Archibald Cook (1788 - 1865) was a Free Church of Scotland minister whose preaching attracted thousands of people and was later published; his main ministry was in Daviot, Highland Inverness-shire from 1844 until his death.
Many of his sermons from Daviot were recorded in a form of short-hand adapted for the Gaelic language and later published in 1907 and 1916 with a later 1946 reprint. An English translation appeared in 2015. The American theologian BB Warfield once compared Cook's sermons to those of Archibald Alexander.
Born on the farm of Auchereoch in the Isle of Arran, he experienced Christian conversion during the revivals associated with Calvinism in the southern end of the island. His Caithness ministry in the bilingual missionary charge of Bruan-Berriedale also affected thousands of seasonal Herring fishermen from the west Highlands and the island of Lewis, for whom he organised Gaelic services in Wick.

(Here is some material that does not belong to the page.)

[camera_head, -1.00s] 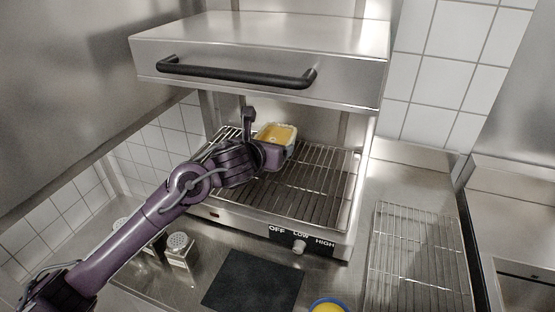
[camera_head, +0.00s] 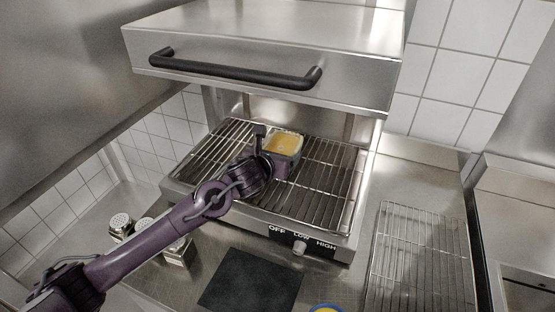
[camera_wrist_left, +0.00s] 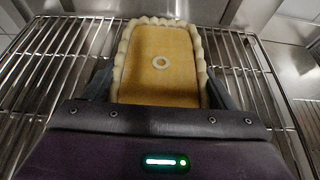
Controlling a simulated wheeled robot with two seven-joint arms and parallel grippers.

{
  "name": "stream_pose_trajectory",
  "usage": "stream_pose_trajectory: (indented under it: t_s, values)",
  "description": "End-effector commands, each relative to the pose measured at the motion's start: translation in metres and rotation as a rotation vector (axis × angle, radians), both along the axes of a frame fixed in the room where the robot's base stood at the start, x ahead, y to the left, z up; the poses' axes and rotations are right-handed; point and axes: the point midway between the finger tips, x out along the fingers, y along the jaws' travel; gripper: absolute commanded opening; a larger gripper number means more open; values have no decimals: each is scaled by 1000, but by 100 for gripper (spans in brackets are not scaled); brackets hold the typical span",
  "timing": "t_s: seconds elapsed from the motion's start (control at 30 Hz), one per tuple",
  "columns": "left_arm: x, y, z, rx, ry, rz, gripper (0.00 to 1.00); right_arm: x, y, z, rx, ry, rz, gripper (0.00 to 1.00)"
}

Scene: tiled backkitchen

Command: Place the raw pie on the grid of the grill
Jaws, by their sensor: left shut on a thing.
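The raw pie (camera_head: 285,143) is a small rectangular pie with a pale crimped crust and a yellow-orange top. The pie is over the middle of the grill's wire grid (camera_head: 325,185), under the hood. I cannot tell whether its underside touches the grid. The grid also shows around the pie in the left wrist view (camera_wrist_left: 45,75). My right gripper is not in view.
The grill's hood (camera_head: 260,50) with a black handle (camera_head: 235,70) overhangs the grid. Shakers (camera_head: 120,226) stand at the left below my arm. A black mat (camera_head: 250,283), a blue-rimmed bowl (camera_head: 325,308) and a wire rack (camera_head: 420,255) lie in front and right. The grid is otherwise bare.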

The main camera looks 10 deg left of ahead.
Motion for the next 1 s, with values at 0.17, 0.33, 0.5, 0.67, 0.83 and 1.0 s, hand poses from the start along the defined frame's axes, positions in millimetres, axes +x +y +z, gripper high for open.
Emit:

In 1837 Cook moved to Inverness after a strong section of the East Church there left it to create a new 'North' charge in the town; they followed Cook into the Free Church of Scotland (1843–1900) at the Disruption of 1843 but saw him leave for Daviot in 1844.

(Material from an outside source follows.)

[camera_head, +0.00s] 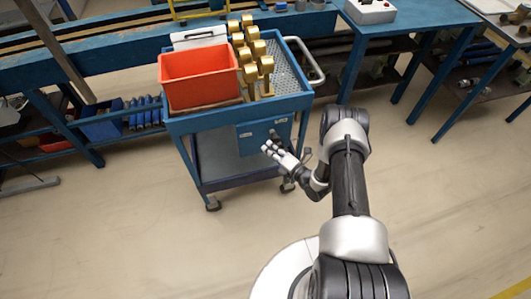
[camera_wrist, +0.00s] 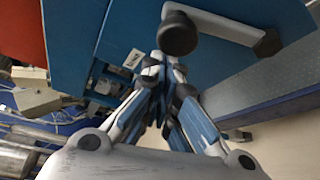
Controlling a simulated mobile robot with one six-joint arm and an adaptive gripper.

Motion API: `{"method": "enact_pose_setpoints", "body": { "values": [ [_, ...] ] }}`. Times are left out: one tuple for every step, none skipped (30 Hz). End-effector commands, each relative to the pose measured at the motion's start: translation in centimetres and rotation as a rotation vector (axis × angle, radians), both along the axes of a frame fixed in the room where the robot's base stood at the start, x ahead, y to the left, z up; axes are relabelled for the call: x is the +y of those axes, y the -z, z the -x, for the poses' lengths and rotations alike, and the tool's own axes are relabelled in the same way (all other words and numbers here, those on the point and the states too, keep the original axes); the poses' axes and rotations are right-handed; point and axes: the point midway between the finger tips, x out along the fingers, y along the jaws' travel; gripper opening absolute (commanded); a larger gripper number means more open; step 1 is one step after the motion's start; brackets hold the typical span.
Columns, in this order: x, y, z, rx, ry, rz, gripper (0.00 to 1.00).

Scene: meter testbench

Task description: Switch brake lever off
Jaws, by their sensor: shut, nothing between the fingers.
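The brake lever appears in the wrist view as a pale grey bar (camera_wrist: 225,27) with a round black knob (camera_wrist: 178,33) at its left end, on a blue panel. In the head view the blue cart's front panel (camera_head: 252,137) has a small dark part (camera_head: 275,134) that seems to be this lever; it is too small to read its setting. My gripper (camera_head: 266,148) is just in front of the panel. In the wrist view its fingertips (camera_wrist: 158,62) are together, empty and just below the knob. I cannot tell whether they touch it.
The blue cart (camera_head: 192,124) carries an orange bin (camera_head: 198,77) and several brass meters (camera_head: 250,72). A pale push handle (camera_head: 318,66) sticks out at its right. Blue workbenches stand behind and right. The floor (camera_head: 110,230) in front is clear.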

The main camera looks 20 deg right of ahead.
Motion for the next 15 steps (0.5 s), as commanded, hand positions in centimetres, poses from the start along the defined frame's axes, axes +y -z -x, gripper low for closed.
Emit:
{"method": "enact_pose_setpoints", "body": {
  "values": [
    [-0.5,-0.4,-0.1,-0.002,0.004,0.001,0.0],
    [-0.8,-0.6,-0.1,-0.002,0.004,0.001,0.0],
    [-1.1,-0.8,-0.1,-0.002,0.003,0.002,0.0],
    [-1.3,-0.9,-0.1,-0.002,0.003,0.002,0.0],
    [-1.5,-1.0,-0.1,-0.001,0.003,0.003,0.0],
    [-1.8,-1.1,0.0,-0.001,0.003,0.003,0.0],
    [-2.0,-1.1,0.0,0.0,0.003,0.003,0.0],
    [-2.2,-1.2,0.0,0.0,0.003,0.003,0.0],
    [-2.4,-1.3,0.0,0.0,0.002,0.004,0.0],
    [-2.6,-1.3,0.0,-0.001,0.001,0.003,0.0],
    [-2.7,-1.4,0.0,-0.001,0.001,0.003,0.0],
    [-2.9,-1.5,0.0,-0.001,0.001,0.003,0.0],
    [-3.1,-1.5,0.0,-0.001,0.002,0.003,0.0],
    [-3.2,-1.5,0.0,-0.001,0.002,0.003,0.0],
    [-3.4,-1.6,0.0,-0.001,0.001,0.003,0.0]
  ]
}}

Archibald Cook was popular with the ordinary people who found him sympathetic and approachable. He himself paid tribute to the influence of his mentor in student days in Glasgow, Dr John Love of Anderston Chapel of Ease. Like Dr Love, Cook's preaching was seen as 'searching' (challenging) and 'experimental'(experience-focussed). Archibald's brother Finlay Cook was a minister in Achreny (Caithness), Cross (Isle of Lewis), Inverness and Reay (Caithness).